Review any complaints received by the Corporation regarding accounting, internal accounting controls or audit matters and any submissions by employees of concerns regarding accounting or auditing matters.

 

 

 

9.

 

Regularly report to the Board of Directors its conclusions with respect to the matters that the Audit Committee has considered.

 

 

 

D.

 

In addition, in connection with the Corporation’s obligations as a “domestically-controlled REIT,” the Audit Committee shall:

 

 

1.

 

Unless the Board of Directors has already done so, designate an appropriate officer (“Monitor”) who, with the assistance of such personnel as may be appropriate, shall monitor and enforce ownership and transfer limitations and restrictions necessary to ensure that the Corporation achieves and maintains qualification as a “domestically-controlled REIT.”

 

 

 

2.

 

Review and discuss with the Monitor any matter relating to ownership or transfer of the Corporation’s shares in violation of the Corporation’s Certificate of Incorporation, as may be amended from time to time, or any other matters of which the Monitor is required to inform the Audit Committee in accordance with the Corporation’s Policies and Procedures.

 

 

 

3.

 

Semi-annually review the performance of the Monitor to ensure that the Monitor diligently performs his or her duties in accordance with the Corporation’s Policies and Procedures and at that time consider whether any changes to the Corporation’s Policies and Procedures may be appropriate.

 

 

 

 

VI.

 

Meetings

Subject to the By-Laws and resolutions of the Board of Directors, the Audit Committee shall meet at least four (4) times annually at such times as the Chairman of the Committee shall designate.
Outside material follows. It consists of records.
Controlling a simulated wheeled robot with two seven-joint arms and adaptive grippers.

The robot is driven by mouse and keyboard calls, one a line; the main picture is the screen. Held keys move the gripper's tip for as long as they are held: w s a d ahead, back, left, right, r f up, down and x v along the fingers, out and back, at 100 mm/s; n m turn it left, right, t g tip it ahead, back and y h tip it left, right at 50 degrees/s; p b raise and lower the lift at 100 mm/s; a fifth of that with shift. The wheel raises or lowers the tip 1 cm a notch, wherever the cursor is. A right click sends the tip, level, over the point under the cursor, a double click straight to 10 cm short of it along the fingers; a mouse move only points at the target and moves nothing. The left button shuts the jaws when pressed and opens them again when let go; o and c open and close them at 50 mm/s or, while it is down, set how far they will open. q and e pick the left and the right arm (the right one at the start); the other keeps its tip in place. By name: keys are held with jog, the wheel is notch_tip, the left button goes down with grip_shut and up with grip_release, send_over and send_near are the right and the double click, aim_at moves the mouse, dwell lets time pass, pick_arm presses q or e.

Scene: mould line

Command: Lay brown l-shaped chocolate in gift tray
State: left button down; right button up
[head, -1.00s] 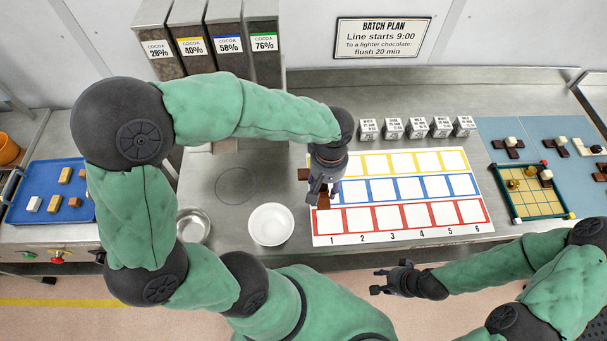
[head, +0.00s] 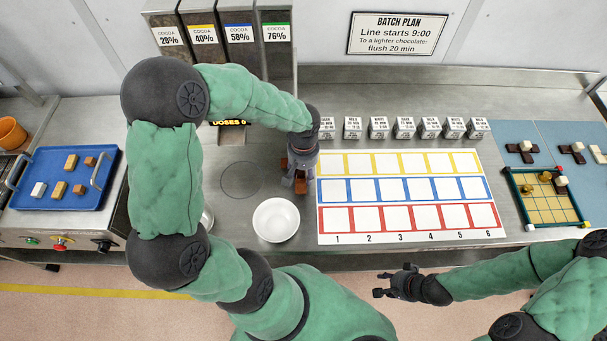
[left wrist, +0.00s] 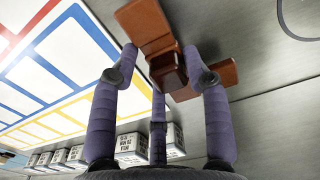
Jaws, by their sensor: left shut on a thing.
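My left gripper (head: 299,185) is over the steel counter, just left of the numbered grid mat and behind the white bowl. It is shut on a brown l-shaped chocolate (left wrist: 212,82), whose brown blocks show between and beyond the fingers in the left wrist view (left wrist: 165,75). In the head view the gripper mostly hides the chocolate. A tray with a gold grid and dark green rim (head: 513,190), apparently the gift tray, stands at the right with a few pieces in it. My right gripper (head: 393,284) is open and empty in front of the counter.
The white bowl (head: 276,220) stands close in front of my left gripper. The grid mat (head: 410,236) is empty, with several small labelled boxes (head: 404,128) behind it. Chocolate pieces lie on a blue mat (head: 535,132) at right. A blue tray (head: 85,193) is at far left.

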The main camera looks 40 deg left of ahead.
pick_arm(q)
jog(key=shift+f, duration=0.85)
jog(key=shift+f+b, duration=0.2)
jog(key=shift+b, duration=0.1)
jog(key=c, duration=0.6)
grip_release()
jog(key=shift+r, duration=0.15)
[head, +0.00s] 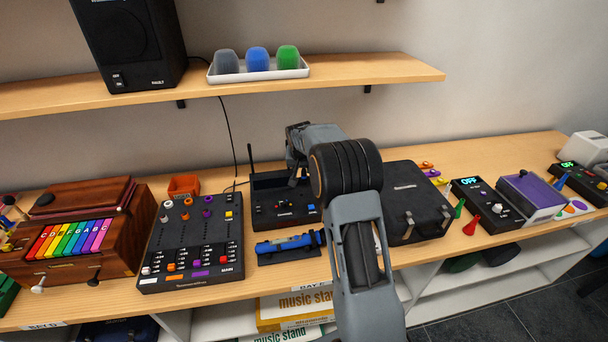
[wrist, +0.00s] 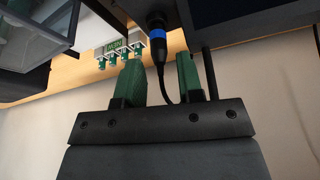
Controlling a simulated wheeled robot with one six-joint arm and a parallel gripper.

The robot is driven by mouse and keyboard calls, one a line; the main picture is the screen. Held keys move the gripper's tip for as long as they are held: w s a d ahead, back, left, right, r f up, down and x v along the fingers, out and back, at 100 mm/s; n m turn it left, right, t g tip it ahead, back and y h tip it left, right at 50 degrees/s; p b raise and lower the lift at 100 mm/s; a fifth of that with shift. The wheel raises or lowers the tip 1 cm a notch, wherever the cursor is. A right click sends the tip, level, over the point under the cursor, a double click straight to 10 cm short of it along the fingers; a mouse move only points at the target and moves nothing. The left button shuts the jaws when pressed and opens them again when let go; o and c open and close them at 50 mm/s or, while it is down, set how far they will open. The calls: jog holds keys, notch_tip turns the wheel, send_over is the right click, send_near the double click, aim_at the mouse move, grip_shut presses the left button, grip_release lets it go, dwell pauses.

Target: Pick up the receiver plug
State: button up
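The receiver plug (wrist: 157,42), black with a blue ring, shows in the wrist view at the top middle, with a black cable curving from it. Its upper end meets a dark housing. My gripper (wrist: 159,60) has two green fingers, one on each side of the plug, with a visible gap on both sides. It is open and holds nothing. In the head view, the black receiver (head: 283,203) with an antenna stands on the table behind my arm. The plug and my fingertips are hidden there.
A black mixer (head: 190,240) stands left of the receiver, and a black case (head: 412,198) stands right. An orange bin (head: 184,187) is behind the mixer. A blue device (head: 287,245) lies in front. A wall shelf (head: 350,72) hangs above.

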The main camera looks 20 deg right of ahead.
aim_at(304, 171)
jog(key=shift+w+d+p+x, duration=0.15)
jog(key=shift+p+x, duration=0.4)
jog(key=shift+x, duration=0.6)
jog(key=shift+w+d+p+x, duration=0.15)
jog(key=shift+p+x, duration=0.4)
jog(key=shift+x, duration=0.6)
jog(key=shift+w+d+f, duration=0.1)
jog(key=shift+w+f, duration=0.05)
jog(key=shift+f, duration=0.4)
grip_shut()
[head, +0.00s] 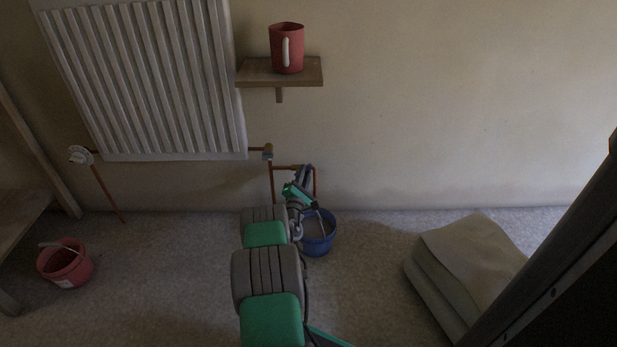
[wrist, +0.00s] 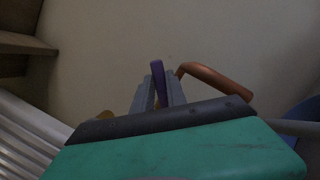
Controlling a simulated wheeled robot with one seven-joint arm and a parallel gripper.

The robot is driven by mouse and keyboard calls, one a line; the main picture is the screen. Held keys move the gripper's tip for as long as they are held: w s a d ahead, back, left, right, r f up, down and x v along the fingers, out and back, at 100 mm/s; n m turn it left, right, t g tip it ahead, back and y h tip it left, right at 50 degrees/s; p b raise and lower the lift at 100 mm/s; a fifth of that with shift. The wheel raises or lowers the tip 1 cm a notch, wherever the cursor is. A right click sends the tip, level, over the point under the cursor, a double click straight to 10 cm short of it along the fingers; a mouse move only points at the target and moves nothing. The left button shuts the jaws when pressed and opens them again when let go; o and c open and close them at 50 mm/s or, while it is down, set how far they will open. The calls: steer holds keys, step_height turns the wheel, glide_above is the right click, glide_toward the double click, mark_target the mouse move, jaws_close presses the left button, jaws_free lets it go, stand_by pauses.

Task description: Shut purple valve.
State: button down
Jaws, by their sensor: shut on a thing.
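The purple valve shows in the wrist view as a narrow upright purple handle (wrist: 158,82). My gripper (wrist: 160,90) has one grey finger on each side of the handle and is shut on it. A bent copper pipe (wrist: 215,80) runs just right of the fingers. In the head view my gripper (head: 306,177) is low by the wall, at the copper pipework (head: 272,182) right of the radiator. The handle cannot be made out there, and the valve's body is hidden behind the fingers.
A white radiator (head: 150,80) hangs at left, with a wooden shelf (head: 255,73) holding a red mug (head: 287,48) above the pipes. A blue bucket (head: 319,246) stands below my gripper. A red bucket (head: 66,264) is at left, folded cloth (head: 465,262) at right.

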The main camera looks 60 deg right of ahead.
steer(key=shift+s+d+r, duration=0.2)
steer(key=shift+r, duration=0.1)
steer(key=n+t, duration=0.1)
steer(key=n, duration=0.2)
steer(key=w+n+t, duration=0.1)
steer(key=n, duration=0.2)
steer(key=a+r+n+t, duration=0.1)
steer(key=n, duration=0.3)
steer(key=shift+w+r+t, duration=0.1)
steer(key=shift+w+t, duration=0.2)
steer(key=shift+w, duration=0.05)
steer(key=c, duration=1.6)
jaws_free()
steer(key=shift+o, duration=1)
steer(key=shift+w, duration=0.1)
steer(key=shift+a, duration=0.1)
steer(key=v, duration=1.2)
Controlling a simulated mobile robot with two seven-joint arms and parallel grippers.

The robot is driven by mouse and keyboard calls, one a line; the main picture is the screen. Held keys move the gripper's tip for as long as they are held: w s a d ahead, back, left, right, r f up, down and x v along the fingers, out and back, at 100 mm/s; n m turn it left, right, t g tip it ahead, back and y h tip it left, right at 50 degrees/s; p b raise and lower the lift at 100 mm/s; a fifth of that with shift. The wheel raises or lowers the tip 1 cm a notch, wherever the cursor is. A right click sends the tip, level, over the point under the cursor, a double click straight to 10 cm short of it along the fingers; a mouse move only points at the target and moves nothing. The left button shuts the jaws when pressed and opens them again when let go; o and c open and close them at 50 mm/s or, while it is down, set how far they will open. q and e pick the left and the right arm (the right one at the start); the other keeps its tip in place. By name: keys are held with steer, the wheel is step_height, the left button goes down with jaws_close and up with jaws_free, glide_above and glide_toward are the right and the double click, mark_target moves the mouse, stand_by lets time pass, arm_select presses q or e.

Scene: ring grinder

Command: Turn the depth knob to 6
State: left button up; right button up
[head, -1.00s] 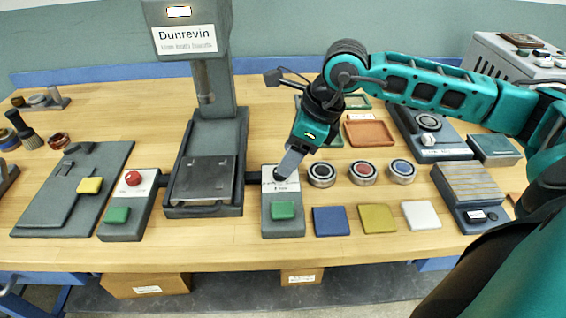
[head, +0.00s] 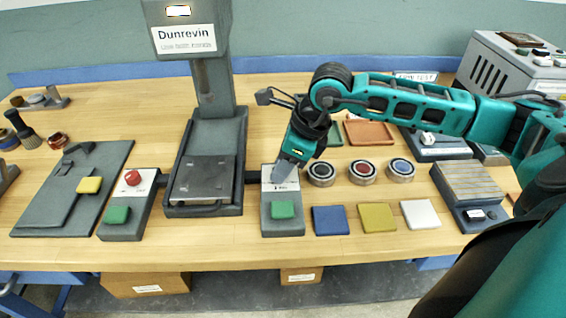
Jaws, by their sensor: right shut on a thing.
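The control box with a white dial plate (head: 282,186) and a green button (head: 283,209) stands just right of the grinder, in the middle of the table. My right gripper (head: 282,174) points down onto the dial plate and is shut on the depth knob, which its fingers hide. The dial's marks are too small and too covered to read. The grinder (head: 213,130) carries a "Dunrevin" sign (head: 184,40) and has a grey plate at its base. My left gripper is not in view.
Several ring parts (head: 362,172) stand right of the control box. Blue (head: 330,220), yellow (head: 377,217) and white (head: 420,214) pads lie in front of them. Another box with a red button (head: 132,178) stands left of the grinder.

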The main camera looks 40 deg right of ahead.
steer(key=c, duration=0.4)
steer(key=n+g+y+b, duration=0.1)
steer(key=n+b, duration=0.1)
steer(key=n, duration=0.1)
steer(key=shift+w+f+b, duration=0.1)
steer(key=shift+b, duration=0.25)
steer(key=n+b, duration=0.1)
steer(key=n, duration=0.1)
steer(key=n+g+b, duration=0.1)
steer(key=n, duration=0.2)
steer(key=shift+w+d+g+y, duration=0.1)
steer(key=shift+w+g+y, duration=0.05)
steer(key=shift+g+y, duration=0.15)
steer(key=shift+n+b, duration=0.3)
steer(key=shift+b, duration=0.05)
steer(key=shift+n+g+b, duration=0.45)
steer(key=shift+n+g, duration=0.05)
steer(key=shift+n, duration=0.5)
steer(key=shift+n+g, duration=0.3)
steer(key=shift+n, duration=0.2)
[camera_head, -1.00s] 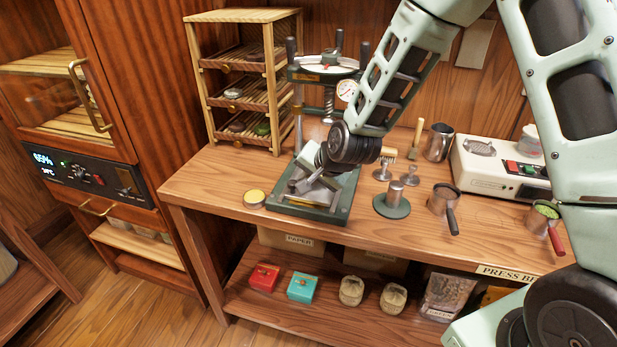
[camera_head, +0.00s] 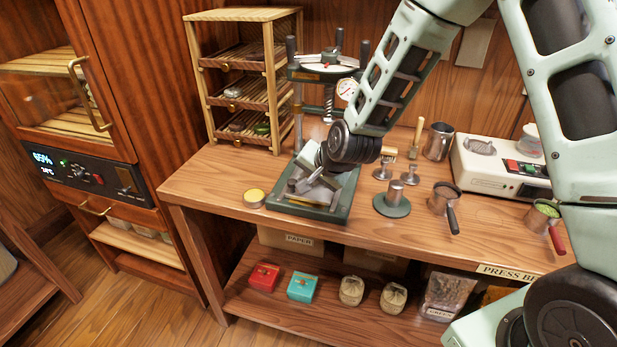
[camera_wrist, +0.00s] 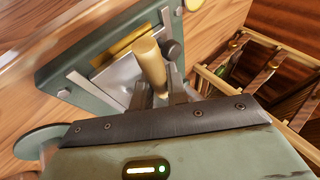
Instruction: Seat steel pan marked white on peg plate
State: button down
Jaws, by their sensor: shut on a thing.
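My gripper (camera_head: 320,168) is low over the green press base (camera_head: 338,212) on the bench. In the wrist view my gripper (camera_wrist: 161,96) is shut on a cream, rounded handle (camera_wrist: 149,62). The handle stands in front of a grey steel surface (camera_wrist: 117,78) on the green base (camera_wrist: 62,68). Small metal pegs (camera_wrist: 77,77) show at its border. The wrist and fingers hide much of the steel in the head view; whether it is seated or raised I cannot tell. No white mark is readable.
The press screw (camera_head: 329,100) and posts stand close behind my gripper. A green disc with a steel weight (camera_head: 391,206), a black-handled pan (camera_head: 443,197) and a red-handled pan (camera_head: 541,217) stand to the right. A wooden rack (camera_head: 202,80) stands back left.

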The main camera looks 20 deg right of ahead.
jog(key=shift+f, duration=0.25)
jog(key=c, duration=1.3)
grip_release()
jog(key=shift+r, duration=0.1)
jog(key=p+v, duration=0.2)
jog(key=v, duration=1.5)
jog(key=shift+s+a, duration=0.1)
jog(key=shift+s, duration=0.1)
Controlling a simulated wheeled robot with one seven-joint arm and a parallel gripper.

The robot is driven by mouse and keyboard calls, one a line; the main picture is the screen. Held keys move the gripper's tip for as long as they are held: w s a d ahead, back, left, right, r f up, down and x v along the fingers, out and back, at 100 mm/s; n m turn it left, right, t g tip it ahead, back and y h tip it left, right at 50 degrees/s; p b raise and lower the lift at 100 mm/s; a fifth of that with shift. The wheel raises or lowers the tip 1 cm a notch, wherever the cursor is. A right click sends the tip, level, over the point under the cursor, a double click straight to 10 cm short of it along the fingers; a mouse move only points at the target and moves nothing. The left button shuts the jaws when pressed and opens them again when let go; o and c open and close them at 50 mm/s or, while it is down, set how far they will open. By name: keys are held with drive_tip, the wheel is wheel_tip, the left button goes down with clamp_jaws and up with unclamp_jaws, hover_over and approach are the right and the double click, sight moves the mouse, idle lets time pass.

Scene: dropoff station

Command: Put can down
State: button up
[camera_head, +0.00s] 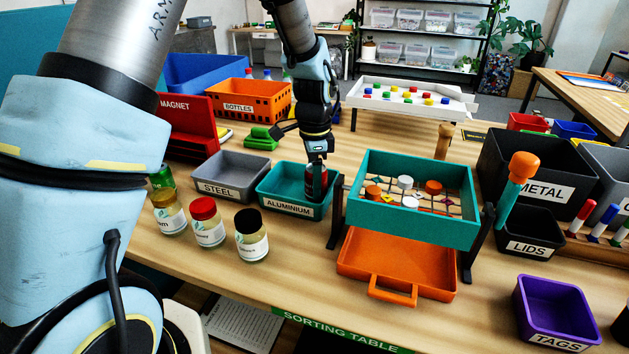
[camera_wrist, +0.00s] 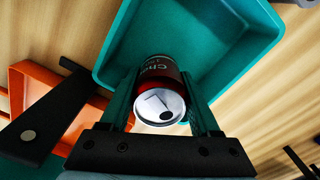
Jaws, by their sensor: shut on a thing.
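My gripper (camera_head: 317,168) is shut on a dark red can (camera_head: 316,186) with a silver lid. In the wrist view the can (camera_wrist: 160,85) sits between the two fingers of my gripper (camera_wrist: 163,95), its lid facing the camera. The can is over or inside the teal bin labelled ALUMINIUM (camera_head: 287,208), near its right end. The bin (camera_wrist: 225,50) also fills the upper middle of the wrist view. I cannot tell whether the can touches the bin floor.
A grey STEEL bin (camera_head: 231,177) stands left of the ALUMINIUM bin. Several jars, including a black-lidded one (camera_head: 252,236), stand in front. A teal sieve tray (camera_head: 413,219) on black supports stands close on the right, above an orange tray (camera_head: 398,262).

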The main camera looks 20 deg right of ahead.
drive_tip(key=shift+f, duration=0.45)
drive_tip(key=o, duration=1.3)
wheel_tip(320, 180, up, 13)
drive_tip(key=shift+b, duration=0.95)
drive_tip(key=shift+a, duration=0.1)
The Audit Committee shall also meet with management, the internal auditors and the independent auditor in separate executive sessions to discuss matters for which the Audit Committee has responsibility. The Audit Committee shall fix its own rules of procedure, and a majority of the members serving shall constitute a quorum. The Audit Committee shall keep minutes of its meetings and all action taken shall be reported to the Board of Directors.